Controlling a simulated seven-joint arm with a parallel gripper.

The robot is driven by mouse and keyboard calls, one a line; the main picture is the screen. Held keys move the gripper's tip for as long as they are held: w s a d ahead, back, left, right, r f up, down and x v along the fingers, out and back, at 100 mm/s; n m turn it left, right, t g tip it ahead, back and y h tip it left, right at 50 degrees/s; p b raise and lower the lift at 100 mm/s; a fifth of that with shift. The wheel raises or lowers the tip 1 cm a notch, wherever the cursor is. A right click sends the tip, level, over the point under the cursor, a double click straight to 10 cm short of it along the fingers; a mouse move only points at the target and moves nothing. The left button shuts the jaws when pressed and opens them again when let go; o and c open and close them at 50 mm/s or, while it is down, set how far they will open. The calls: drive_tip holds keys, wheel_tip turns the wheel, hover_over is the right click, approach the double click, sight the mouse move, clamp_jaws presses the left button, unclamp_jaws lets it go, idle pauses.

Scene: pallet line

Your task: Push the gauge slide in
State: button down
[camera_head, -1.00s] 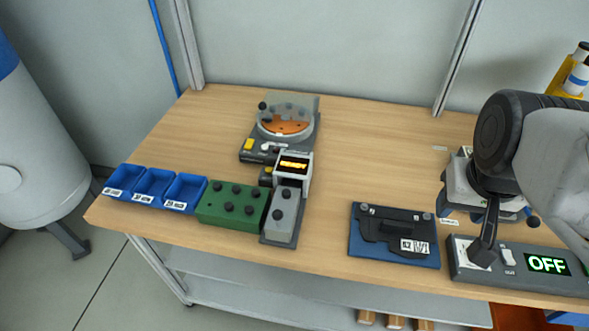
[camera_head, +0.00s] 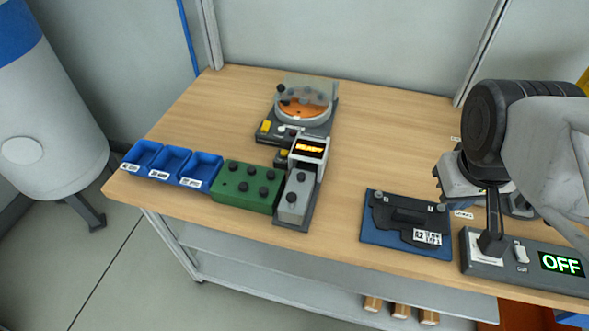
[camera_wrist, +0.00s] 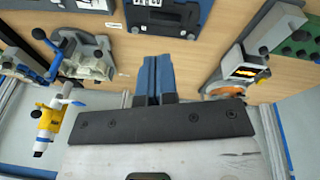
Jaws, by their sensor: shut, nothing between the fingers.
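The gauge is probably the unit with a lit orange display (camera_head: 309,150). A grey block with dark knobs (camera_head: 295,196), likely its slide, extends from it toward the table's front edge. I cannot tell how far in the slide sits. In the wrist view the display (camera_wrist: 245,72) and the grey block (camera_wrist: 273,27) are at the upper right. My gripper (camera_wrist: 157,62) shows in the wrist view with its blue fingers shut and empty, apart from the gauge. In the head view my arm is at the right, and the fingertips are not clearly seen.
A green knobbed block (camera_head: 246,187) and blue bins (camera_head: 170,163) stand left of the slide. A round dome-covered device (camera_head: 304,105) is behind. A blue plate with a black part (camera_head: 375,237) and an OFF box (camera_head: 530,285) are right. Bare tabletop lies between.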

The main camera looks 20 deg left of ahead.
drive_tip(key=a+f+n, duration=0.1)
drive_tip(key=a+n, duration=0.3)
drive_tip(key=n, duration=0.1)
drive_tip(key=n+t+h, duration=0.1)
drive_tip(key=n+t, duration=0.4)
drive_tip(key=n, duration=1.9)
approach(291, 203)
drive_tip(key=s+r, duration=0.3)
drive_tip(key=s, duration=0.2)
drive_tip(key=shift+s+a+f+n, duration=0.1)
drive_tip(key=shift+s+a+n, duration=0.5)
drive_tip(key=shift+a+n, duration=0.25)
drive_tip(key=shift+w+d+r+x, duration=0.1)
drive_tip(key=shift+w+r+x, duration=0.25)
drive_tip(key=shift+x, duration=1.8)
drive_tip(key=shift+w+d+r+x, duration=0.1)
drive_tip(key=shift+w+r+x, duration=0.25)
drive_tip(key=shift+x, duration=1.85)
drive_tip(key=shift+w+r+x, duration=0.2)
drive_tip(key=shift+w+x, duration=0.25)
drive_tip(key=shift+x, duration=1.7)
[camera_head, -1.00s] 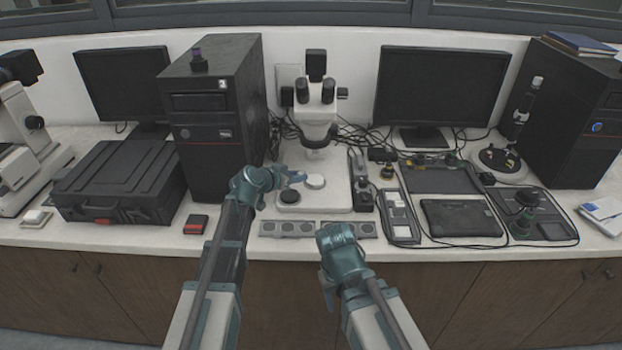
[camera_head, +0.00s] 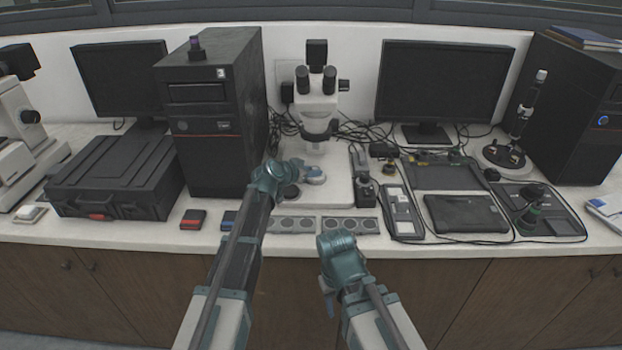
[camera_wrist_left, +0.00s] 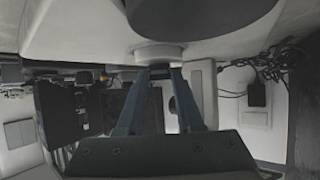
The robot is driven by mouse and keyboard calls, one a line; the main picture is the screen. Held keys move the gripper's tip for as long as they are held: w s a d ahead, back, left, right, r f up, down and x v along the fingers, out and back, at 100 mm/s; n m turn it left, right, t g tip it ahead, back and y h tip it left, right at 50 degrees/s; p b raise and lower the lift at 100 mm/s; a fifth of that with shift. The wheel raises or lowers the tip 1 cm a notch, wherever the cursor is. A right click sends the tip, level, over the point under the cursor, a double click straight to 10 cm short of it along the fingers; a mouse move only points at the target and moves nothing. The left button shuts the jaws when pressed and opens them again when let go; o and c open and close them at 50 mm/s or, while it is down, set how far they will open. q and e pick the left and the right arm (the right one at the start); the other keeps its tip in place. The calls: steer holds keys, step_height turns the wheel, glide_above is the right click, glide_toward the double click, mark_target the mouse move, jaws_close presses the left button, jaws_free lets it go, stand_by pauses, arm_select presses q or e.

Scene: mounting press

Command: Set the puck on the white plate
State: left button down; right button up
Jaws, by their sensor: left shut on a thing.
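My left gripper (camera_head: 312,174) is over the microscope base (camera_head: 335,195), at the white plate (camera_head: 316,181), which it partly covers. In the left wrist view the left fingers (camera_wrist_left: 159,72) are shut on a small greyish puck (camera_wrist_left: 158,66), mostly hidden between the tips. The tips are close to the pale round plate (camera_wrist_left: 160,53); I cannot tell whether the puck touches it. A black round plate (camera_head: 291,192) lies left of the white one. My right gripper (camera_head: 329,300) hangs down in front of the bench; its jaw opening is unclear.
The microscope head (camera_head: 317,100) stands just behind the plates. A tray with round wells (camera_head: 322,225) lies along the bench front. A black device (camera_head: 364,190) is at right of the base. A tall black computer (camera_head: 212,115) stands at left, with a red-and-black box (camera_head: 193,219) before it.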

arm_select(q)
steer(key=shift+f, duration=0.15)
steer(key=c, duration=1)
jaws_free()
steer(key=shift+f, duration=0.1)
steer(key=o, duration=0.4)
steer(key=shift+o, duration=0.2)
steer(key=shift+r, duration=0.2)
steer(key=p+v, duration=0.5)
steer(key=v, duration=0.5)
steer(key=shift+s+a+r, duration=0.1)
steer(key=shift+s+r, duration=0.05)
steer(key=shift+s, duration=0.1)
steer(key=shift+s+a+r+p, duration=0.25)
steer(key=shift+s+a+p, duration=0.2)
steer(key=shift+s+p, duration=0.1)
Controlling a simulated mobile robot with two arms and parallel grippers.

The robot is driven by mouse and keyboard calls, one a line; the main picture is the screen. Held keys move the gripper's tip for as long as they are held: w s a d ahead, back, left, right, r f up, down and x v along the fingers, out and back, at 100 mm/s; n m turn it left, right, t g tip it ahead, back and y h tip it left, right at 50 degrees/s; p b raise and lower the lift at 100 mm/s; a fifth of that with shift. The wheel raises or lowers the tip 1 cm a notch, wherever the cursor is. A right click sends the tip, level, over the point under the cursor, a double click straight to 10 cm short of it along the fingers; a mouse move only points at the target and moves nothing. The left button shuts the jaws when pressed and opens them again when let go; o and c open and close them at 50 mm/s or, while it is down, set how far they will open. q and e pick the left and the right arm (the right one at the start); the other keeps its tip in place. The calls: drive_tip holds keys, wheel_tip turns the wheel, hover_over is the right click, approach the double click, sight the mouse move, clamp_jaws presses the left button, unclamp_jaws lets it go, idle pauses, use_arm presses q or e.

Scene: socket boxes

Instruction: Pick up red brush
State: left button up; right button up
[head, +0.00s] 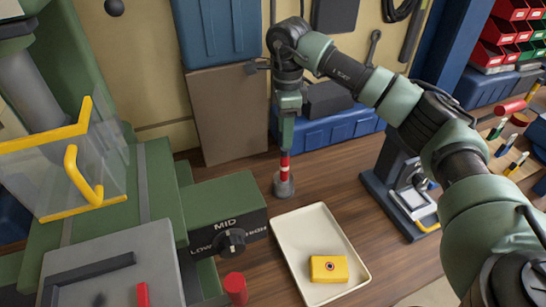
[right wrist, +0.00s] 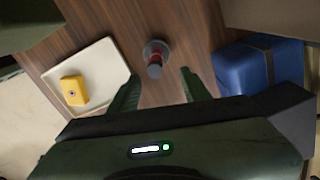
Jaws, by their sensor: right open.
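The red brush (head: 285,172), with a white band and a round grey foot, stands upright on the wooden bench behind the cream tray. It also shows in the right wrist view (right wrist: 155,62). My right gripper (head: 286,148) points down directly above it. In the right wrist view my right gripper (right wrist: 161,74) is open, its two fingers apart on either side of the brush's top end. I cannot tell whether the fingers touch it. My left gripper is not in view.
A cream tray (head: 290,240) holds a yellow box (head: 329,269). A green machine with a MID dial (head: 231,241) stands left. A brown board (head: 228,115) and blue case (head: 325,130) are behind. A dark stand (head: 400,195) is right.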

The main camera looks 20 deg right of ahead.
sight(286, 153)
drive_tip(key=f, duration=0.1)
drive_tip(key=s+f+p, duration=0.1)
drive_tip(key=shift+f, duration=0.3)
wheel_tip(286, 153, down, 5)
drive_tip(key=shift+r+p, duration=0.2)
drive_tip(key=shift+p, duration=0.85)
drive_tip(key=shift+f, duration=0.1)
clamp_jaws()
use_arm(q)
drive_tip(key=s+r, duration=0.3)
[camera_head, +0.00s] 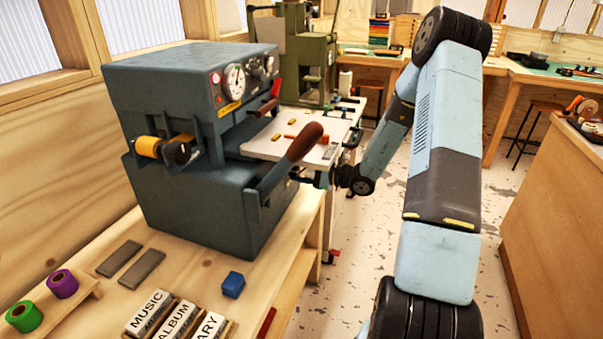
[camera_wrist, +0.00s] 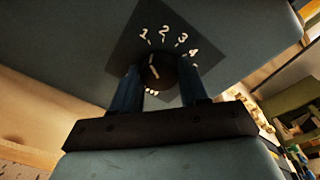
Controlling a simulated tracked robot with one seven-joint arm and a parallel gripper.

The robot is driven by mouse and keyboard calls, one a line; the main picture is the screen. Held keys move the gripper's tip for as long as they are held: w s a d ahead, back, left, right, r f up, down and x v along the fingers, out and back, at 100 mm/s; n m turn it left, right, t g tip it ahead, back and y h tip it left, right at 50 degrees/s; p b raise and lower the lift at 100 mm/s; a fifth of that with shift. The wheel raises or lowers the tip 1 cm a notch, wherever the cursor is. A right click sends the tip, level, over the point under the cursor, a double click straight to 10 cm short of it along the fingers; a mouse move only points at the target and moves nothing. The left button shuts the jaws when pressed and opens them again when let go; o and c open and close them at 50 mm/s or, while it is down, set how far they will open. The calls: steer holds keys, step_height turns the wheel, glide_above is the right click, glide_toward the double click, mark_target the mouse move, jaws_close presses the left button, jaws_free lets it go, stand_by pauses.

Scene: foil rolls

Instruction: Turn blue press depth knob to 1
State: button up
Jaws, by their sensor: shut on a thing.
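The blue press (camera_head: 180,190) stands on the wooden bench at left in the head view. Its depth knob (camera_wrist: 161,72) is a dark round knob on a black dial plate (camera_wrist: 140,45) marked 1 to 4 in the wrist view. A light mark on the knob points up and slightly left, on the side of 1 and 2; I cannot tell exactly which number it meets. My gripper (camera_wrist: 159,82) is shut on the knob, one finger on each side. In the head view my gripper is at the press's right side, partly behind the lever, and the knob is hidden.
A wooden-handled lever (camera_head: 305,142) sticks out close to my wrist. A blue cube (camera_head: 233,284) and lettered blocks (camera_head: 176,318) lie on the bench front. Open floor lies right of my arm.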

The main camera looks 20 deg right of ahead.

=-=-=

__The problem__: Give back only the lines from the one holding "State: left button up; right button up" through the one holding "[right wrist, +0.00s]", both kept, exactly as written. Omit the images.

__Solved exercise__:
State: left button up; right button up
[head, +0.00s] 
[right wrist, +0.00s] 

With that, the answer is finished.